I came across an article called "Forgotten Poems Recovered by American Civil War Research". This article led me to a website that listed poetry that was written and published during the civil war years that has just now been made availabe to all the public, not just through microfilm or subscription services.
American Civil War poetry that sheds light on a neglected chapter of the era’s literary history has been recovered and made freely available online after 150 years.
Poems of the Anglo-African and National Anti-Slavery Standard, 1863-1864’ features nearly 140 poems that appeared in two New York-based newspapers during a single tumultuous year of the Civil War.
Until now, access to the National Anti-Slavery Standard and the Anglo-African – and the poems they contain – has been limited to microfilm or subscription-only online resources.
Why this poetry has been hidden from the public for so long is beyond my comprehension especially when it seemed to be the belief that Civil War literature, as a whole, was not worth studying. What a loss to our country. IMO, real life experiences through poetry even if it goes against our political beliefs or our racist attitudes (if we have one) is still a great way to learn about our history especially if it has been written during major events.
The edition puts to rest popular lingering myths about Civil War literature, especially poetry. In particular, Will not these days unravels the misguided notion that the Civil War produced only a handful of poems worth remembering and studying. In reality, a perhaps unknowable number of poems were written and circulated during the Civil War, and poetry was central to many people’s experience of the war.
The website that hosts this poetry from the Civil War area is Scholarly Editing. This link takes you to a pretty extensive Introduction, but there are links to the various literature they have available. For those who are interested in the Civil War poetry that were published in two newspapers during the civil war years, Anglo-African and National Anti-Slavery Standard, click on the link above to that section. Along with the poetry, Scholarly Editing also has extensive notes with insight to the poetry and the history.
Here is an excerpt from a piece written during the Civil War era which expresses the feelings of the author who wrote it.
I wonder if this was used as some sort of marching cadence by the Company A mentioned below.
The following song was written by a private
in Co. A, 54th (colored) Regiment Massachusetts
Volunteers, and has been sent to us for publica-
tion by a friend of the regiment:—
Fremont told them when the war it first begun,
How to save the Union, and the way it should be done;
But Kentucky swore so hard, and old Abe he had his fears,
Till every hope was lost but the colored volunteers.

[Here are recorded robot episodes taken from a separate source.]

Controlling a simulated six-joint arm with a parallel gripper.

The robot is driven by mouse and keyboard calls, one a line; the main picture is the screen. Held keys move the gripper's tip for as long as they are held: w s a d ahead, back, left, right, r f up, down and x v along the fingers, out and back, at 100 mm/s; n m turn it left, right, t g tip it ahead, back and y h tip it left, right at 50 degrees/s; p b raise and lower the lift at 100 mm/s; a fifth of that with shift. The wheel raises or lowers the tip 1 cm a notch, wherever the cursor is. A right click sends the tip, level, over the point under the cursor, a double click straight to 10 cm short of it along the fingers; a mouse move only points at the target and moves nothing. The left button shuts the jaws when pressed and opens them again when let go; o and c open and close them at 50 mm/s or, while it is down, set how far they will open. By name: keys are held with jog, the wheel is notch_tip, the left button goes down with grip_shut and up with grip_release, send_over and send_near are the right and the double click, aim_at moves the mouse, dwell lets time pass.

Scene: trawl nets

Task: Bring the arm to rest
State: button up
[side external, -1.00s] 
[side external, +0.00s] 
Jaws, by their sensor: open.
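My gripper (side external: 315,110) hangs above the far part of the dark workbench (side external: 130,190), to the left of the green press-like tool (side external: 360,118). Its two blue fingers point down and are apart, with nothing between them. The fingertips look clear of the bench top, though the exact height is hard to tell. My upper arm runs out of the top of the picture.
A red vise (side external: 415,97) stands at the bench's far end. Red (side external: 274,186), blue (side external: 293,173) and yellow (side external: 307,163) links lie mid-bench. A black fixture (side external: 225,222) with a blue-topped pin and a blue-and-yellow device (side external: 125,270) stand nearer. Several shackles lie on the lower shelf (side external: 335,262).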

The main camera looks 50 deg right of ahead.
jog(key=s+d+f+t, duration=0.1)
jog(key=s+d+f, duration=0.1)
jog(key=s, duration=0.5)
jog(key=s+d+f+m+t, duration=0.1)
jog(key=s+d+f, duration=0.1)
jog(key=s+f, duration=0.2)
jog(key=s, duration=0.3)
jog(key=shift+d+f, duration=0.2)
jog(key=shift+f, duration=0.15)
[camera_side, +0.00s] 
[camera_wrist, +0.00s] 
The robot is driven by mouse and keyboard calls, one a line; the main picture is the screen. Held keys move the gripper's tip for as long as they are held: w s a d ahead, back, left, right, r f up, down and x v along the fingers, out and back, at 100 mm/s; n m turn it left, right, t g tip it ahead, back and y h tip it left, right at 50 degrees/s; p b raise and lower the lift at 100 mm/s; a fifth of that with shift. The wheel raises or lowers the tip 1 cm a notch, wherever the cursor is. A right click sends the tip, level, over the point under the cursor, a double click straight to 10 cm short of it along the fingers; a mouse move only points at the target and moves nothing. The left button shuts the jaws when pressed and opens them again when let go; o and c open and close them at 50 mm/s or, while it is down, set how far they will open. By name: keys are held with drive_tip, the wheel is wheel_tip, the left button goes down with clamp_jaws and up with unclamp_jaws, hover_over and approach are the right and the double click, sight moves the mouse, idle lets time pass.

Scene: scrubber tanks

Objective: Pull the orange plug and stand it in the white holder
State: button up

Chorus—O, give us a flag, all free without a slave,
We'll fight to defend it as our Fathers did so brave,
The gallant Comp'ny A will make the rebels dance,
And we'll stand by the Union if we only have a chance.
McClellan went to Richmond with two hundred thousand brave,
He said "keep back the niggers," and the Union he would save.
Little Mac he had his way, still the Union is in tears,
Now they call for the help of the colored volunteers.
Chor.—O, give us a flag, &c.
To read the rest of the poem, see Scholarly Editing: A Negro Volunteer Song. Please keep in mind this was written during a hostile period in history and the words used were the words of the day.
This website Scholarly Editing is really impressive insofar as the amount of written content and what it wants to achieve. It almost gives me the impression that the site is an in-process thesis of some sort. In looking around to find the validy of these poems, I found this statement by Scholarly Editing.
A Note on Peer Review
All editions and articles published in Scholarly Editing: The Annual of the Association for Documentary Editing are rigorously reviewed by at least two experts in their respective fields. Articles follow a standard blind review process, but editions must pass through a somewhat more involved process. The journal editors select promising editions from submitted proposals and work with each project's editor(s) to put the edition online at an unpublished URL. The edition is then sent for review to two experts in its field who review its content and editorial soundness. The reviewers anonymously recommend that the edition be accepted as-is, accepted with revisions, revised and resubmitted, or rejected. Those that are accepted as-is or require only specific revisions are then finalized and published in Scholarly Editing: The Annual of the Association for Documentary Editing.
Please follow the CoH and UA and be civil to each other. Thanks for reading and I hope you enjoy the other offerings the website Scholarly Editing has to offer.